I’m not really surprised, IDIAT. Particularly given our fuzzy sealing doctrine, I’m not surprised at all.
I don’t think it has anything to do with “apostle-ness” but lots to do with faithfulness. If we don’t believe “until death do us part” but in eternity, then why not stick with the eternity thing? So, to be frank, yes, I’m bothered when someone who is sealed gets re-sealed to someone else.
Alison Moore Smith recently posted…An Open Letter to BYU Fans: 3-Step 12th Man Primer
It has nothing to do with being “a romantic.” It’s entirely about polygamy. If our church weren’t so thoroughly attached to the doctrine of eternal polygamy, I wouldn’t bat an eye. If Elder Scott had married an already sealed widow, I would applaud him wholeheartedly, because polygamy wouldn’t be involved.
I do think less of apostles who marry unsealed women (though this is different than thinking of them as “less than apostles” as you stated), because they are now involved in eternal polygamy, they are examples to the church, and they continue to tell the world that we don’t believe in polygamy. If we’re going to believe in eternal polygamy, let’s trumpet it loudly, not hide it from the media by saying “I condemn it [polygamy], yes, as a practice, because I think it is not doctrinal.” Though I suppose maybe President Hinckley didn’t think it was doctrinal, and some of the other apostles do.
If the apostles simply happened to fall in love with a woman who had never been sealed, then so be it. But when all of them are remarried to unsealed women, you have to wonder if it’s intentional. Four isn’t a very big sample, though I don’t know of any post-polygamy apostle who has married a sealed woman. (In the times of polygamy, of course this happened, such as when many of Joseph’s wives were sealed to Brigham Young after Joseph’s death.)
My belief is that deity includes ONE couple, not a man and however many wives he happens to have or get in heaven. I have more confidence in God than to believe he would set up so many of his sons for failure that polygamy would be required in heaven to even things out.
Also, I don’t care *one bit* whether you think I should have an opinion on it.

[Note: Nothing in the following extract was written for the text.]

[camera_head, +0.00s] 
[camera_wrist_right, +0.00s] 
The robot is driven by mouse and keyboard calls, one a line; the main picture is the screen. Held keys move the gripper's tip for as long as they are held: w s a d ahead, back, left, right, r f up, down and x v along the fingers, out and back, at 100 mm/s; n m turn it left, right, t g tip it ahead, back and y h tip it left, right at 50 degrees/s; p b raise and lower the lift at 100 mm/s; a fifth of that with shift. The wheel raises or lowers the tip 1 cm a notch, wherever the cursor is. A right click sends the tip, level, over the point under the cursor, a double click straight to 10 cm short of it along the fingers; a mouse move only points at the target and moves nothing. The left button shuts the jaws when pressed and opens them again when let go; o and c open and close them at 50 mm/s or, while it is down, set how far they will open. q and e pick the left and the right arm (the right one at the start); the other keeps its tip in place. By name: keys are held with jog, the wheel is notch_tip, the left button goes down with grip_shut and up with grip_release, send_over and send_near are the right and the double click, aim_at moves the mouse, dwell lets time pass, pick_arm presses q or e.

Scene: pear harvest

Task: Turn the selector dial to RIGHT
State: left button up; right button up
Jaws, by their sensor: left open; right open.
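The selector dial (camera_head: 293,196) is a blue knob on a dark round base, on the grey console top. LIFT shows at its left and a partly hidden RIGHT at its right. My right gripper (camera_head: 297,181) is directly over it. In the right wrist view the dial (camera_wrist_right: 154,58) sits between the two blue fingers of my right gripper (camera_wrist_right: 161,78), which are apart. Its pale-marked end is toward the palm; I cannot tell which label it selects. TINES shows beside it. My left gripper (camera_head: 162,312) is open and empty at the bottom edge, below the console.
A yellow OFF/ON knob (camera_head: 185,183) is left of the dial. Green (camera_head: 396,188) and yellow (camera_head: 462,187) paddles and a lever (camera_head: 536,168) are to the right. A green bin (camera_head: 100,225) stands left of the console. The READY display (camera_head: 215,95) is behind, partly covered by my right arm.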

I’m ambivalent. It bothers me, but it doesn’t seem to bother church leaders. And since we seal deceased women to all husbands they’ve had in mortality, it’s hard to claim that ultimate sealing status is skewed toward men. That’s why I threw in the comment about the widows remarrying in St George. I know widows who’ve remarried and they look forward to being sealed to their second husbands once the dust settles. So, the fact that it doesn’t seem to bother leaders if previously sealed widows and widowers remarry is really a head scratcher. Maybe they know something we don’t. Or, maybe they simply figure every one will be happy at the end of the day. Either way it bothers me that it doesn’t bother them. I must be missing something.
The practice of sealing dead women to all their earthly spouses has only been happening for the last 30 years or so. (The change wasn’t announced publicly, it just quietly ensued.) The fact that we do this without allowing living women to be sealed to multiple husbands is simply incomprehensible.
That said, the “new” practice has always been done under the implied (or explicit) understanding that “it will all be sorted out later” while the older practice has been understood as “an eternal sealing.” I don’t think there has ever been the pretense that this is some kind of change in doctrinal understanding.
Until and unless that happens, it’s a mighty skewed practice. (And let’s note that living men who are divorced can be sealed to two living women.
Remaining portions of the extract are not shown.